Veteran studying at Stanford was inspired by Warrior-Scholar Project

Veteran studying at Stanford was inspired by the Warrior-Scholar project

When Oscar Mier strolls through Stanford University, he remembers the journey he took to get to where he is standing today. 

In 2009, Mier said he was deployed to Afghanistan with the infantry.

"I was also a part of the humanitarian mission in 2011 when Japan was hit by the enormous tsunami," Meir said.

He was deployed to the Middle East when he was 19 years old, and once he left the military, he said he was unsure what to do next. 

"I felt lost, isolated, I suffered through depression, PTSD," he said. "It was very difficult for me at the time to know how to ask for help or where to get help."

But then he discovered the Warrior-Scholar Project, a national nonprofit that helps enlisted service members and veterans pursue higher education. The program helped inspire Mier to apply to Stanford three times before finally being admitted. 

As a fourth-year grad student, he has been studying symbolic systems in hopes of helping future veterans. 

"Can we use neuroscience to really predict who will respond to which treatments? So, eliminating the frustrating process of trying out different treatments," Mier said. "How do we individualize mental health treatments and personalize it so not everyone is going through a general pipeline, but it's personalized to that individual?"

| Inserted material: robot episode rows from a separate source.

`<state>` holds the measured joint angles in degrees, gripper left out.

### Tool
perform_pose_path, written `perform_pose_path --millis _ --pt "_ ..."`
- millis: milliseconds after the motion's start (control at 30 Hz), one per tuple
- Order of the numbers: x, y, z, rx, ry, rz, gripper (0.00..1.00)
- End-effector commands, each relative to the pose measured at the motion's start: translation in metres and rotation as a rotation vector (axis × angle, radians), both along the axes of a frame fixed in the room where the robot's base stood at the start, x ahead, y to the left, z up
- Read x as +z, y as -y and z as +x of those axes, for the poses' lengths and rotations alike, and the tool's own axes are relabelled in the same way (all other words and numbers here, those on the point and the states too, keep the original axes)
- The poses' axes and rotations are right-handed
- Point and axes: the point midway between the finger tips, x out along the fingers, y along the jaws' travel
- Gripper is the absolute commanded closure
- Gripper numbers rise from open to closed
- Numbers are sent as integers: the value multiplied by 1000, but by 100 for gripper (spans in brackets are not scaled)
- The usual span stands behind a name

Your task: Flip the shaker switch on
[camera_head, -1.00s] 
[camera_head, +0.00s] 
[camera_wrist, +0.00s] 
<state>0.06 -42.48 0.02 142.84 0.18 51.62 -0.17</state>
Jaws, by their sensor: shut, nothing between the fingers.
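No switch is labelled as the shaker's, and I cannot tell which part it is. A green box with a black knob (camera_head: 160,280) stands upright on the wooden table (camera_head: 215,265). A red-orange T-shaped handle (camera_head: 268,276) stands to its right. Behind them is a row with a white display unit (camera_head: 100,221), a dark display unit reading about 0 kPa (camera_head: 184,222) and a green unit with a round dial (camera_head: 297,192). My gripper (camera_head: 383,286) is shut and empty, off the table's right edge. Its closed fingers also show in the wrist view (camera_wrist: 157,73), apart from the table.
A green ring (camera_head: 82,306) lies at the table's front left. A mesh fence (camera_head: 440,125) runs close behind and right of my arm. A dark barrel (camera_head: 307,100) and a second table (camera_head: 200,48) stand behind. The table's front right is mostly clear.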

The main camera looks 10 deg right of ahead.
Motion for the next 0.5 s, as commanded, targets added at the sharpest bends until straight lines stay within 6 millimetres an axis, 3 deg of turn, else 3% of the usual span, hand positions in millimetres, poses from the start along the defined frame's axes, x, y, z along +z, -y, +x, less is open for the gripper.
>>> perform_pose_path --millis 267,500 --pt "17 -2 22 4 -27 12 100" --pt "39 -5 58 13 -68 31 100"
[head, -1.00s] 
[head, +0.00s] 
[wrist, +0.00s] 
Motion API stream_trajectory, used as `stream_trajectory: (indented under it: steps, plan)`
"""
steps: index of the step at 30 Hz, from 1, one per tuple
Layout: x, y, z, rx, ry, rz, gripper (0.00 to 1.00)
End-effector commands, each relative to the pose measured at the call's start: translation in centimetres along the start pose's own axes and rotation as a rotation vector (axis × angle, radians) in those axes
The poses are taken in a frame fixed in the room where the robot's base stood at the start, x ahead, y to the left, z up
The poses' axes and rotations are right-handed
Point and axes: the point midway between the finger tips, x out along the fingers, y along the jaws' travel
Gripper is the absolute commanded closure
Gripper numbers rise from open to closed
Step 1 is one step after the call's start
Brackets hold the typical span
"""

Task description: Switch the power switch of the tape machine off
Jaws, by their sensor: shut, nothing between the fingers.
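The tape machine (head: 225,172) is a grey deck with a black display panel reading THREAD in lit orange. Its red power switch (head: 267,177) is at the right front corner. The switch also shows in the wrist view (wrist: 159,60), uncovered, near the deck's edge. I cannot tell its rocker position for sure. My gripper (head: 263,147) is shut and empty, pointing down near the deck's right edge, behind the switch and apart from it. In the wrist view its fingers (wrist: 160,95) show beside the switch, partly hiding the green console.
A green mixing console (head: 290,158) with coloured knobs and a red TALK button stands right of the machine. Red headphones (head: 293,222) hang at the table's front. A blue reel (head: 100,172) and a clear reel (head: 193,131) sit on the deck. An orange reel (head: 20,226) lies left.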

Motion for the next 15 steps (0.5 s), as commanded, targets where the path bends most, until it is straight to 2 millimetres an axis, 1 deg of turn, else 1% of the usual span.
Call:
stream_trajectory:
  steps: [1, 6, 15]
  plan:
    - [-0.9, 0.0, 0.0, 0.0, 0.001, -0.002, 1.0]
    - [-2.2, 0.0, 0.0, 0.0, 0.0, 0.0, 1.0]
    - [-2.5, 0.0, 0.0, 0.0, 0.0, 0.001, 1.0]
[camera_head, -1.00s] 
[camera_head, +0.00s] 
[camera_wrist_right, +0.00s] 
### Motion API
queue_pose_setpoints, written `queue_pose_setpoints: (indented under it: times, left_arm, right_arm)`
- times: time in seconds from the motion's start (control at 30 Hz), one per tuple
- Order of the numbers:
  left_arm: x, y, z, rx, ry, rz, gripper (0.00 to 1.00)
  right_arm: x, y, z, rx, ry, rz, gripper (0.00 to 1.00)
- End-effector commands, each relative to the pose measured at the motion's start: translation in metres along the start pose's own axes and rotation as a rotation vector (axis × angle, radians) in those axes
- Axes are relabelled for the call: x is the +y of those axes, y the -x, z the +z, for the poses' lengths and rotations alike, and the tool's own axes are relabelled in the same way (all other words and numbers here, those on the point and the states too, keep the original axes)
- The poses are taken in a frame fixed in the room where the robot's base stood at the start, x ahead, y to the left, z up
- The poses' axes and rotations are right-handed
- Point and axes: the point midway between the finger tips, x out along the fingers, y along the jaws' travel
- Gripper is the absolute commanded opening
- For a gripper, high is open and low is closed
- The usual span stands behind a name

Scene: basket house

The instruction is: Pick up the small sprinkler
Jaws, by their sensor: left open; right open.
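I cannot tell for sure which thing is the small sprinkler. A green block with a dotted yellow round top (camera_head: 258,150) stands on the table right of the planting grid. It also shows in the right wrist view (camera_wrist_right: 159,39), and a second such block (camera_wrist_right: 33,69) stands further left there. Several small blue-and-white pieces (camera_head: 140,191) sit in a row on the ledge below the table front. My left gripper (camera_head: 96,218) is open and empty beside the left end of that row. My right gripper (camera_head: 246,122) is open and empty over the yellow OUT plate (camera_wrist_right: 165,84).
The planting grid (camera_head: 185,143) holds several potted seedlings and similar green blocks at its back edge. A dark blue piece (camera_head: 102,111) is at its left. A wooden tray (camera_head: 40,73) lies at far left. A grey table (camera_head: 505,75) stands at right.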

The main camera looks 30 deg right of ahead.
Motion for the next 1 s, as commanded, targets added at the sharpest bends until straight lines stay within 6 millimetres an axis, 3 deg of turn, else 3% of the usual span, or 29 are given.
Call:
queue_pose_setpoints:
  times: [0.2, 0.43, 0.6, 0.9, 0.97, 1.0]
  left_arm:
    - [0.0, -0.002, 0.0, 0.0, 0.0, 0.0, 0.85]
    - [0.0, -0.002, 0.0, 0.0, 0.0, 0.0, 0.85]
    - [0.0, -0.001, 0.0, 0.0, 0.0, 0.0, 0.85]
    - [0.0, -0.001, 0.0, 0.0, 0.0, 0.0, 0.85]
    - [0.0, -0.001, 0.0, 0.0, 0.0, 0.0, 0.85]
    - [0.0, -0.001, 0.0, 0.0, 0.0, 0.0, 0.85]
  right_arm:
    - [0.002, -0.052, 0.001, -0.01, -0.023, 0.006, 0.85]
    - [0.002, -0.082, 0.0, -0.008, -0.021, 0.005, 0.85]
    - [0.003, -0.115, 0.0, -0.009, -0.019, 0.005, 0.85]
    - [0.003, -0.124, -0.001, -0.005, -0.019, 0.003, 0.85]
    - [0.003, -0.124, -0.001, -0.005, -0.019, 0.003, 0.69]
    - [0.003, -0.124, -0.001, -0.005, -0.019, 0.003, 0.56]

His story inspired one professor at Stanford. 

"I was incredibly impressed with the enlisted service members and the level of responsibilities they have," Benjamin Lev, professor of physics and applied physics, told CBS News Bay Area. 

Lev's father served in the air force, and Lev said he wanted to give back. 

"Demystify how one gets into a four-year college and how one becomes successful in a four-year college, which is actually not so clear to many of our enlisted and veteran service members," Lev said. 

It's why he decided to launch a Warrior-Scholar Project boot camp at Stanford last year. 

"When they come here, we spend a week in a boot camp where we teach them how to become students at the college level, how to take notes in a lecture, how to ask questions of a professor, how to do problem sets, how to do laboratories," Lev said.  

And programs like these helped push Mier to achieve his dreams. 

"Don't give up, maintain that hope. And you did incredible things in the military, and you could do incredible things outside of military," Mier said.  

He added that he hopes to continue working on mission-based projects in the future upon graduating from Stanford next year. 

The Warrior-Scholar Project boot camp is a free program, and the next session at Stanford will be held in the summer of 2026.